God reveals himself as a relational God existing in a community of persons: Father, Son and Holy Spirit. Three, yet one. Human beings are created in the image or likeness of God (Gen.1:26-28). We too are relational beings. When God created the world, he was pleased with every days’ work, declaring it “good” (Gen.1:4, 10, 12, 18, 21, 25).” After creating everything, including humans, he said his work was “very good” (Gen.1:31). But then there is a turn in the mood. Suddenly God says something is “not good” (Gen.2:18) – and this is before sin had entered the world.

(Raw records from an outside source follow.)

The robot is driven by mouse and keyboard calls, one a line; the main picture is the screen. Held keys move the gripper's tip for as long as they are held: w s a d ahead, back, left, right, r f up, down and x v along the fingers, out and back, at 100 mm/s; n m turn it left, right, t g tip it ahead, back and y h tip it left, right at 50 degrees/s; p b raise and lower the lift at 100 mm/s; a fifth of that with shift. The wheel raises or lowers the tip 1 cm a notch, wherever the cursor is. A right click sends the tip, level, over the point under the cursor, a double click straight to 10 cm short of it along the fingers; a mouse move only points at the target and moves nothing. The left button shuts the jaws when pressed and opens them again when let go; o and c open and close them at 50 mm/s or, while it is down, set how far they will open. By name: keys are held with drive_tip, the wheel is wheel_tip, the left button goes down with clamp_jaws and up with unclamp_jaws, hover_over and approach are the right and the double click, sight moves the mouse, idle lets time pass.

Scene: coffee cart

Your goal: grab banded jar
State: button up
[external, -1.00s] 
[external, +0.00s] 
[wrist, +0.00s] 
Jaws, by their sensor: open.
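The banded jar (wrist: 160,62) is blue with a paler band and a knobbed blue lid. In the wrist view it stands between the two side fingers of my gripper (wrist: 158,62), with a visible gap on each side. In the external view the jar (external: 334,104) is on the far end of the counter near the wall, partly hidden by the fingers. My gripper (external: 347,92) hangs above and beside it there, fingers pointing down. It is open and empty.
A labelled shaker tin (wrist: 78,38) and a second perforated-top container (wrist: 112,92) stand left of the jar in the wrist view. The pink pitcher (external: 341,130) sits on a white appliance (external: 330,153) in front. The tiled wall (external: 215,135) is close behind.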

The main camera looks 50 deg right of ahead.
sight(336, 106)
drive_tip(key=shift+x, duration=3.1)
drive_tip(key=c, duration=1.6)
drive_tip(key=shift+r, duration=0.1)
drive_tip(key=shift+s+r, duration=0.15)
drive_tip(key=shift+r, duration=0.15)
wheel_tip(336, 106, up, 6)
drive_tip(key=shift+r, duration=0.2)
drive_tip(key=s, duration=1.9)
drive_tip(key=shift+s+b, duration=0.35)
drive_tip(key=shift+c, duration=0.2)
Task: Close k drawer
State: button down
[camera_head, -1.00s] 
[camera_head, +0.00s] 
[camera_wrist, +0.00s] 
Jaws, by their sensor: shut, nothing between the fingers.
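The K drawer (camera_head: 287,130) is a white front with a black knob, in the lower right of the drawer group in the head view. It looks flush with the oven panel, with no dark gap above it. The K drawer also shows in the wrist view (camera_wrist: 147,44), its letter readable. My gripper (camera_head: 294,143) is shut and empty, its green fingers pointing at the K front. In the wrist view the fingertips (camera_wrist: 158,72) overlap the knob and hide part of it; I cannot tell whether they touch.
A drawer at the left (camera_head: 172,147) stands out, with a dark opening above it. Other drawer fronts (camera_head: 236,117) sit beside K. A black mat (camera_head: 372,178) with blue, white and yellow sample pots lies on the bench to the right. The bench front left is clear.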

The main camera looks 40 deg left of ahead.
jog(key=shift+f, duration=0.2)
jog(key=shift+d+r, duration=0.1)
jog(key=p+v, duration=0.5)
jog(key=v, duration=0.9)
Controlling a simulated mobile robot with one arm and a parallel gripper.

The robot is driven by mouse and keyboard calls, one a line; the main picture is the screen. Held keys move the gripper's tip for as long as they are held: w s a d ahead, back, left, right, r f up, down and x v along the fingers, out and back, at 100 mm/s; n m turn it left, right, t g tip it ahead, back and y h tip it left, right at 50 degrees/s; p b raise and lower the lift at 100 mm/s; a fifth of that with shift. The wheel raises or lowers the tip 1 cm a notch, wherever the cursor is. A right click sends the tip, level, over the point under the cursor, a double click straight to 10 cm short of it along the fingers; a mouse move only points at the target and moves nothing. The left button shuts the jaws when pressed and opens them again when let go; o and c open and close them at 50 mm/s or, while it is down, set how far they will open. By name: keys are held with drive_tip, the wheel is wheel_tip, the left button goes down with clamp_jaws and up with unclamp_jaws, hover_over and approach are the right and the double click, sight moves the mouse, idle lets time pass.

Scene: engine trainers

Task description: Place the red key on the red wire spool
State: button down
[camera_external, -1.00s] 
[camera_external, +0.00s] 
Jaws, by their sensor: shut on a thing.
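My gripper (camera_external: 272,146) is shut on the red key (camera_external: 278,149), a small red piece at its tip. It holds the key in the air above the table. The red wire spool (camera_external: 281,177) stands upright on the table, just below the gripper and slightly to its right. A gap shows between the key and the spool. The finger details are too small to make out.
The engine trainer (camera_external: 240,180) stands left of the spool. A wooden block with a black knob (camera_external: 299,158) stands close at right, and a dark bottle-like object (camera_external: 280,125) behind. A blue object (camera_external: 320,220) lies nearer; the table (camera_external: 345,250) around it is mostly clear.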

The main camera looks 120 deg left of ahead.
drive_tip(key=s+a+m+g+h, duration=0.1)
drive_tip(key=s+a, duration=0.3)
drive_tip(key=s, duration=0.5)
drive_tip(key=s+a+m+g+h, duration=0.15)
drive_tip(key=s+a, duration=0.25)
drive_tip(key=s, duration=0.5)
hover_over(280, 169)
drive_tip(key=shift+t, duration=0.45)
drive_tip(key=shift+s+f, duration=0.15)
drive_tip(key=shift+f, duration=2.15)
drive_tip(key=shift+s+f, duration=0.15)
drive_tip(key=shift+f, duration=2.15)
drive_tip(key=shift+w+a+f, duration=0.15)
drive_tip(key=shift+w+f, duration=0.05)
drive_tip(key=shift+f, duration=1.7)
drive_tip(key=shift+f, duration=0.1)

God saw it as “not good” that Adam was alone. It wasn’t that Adam was lonely – he had God and all the animals. But Adam was alone in that he was a solitary individual human being and as such could not reflect the image of God, which is relational. So God created Eve … not to do the dishes and the housework … but as a “partner” for Adam (Gen.2:18). Only man and woman together could accurately reflect the image of God. This was not so much about marriage as it was about community. We were created for community – for relationship.

A Changing Culture

Just mention the word “family” in society today and you’ll get a variety of opinion and perspectives on what it is and what it should be. Changes to the family are reflected in the typical TV family. We've come a long way from the Little House on the Prairie, The Waltons, The Cosby Show and the Brady Bunch (anyone remember The Munsters?) through shows like Friends (a bunch of friends living together in a pseudo-family), The Simpsons and now Modern Family.

The traditional “nuclear family” (a dad and mum and a few kids) is becoming less common (some sociologists would say “extinct”). Of course, in many Asian cultures, the “extended family” (including grandparents and other relatives) is still the norm. In the West, more and more people are living alone, single parent families are becoming more common, as are de facto marriages (including children – in 2009, 35% of births were outside of marriage) and blended or step families (as of 1997, 1 in 3 marriages in Australia is now a remarriage). Currently, here in Australia 43% of first marriages end in divorce; 50% of second marriages end in divorce; and 70% of subsequent marriages break up.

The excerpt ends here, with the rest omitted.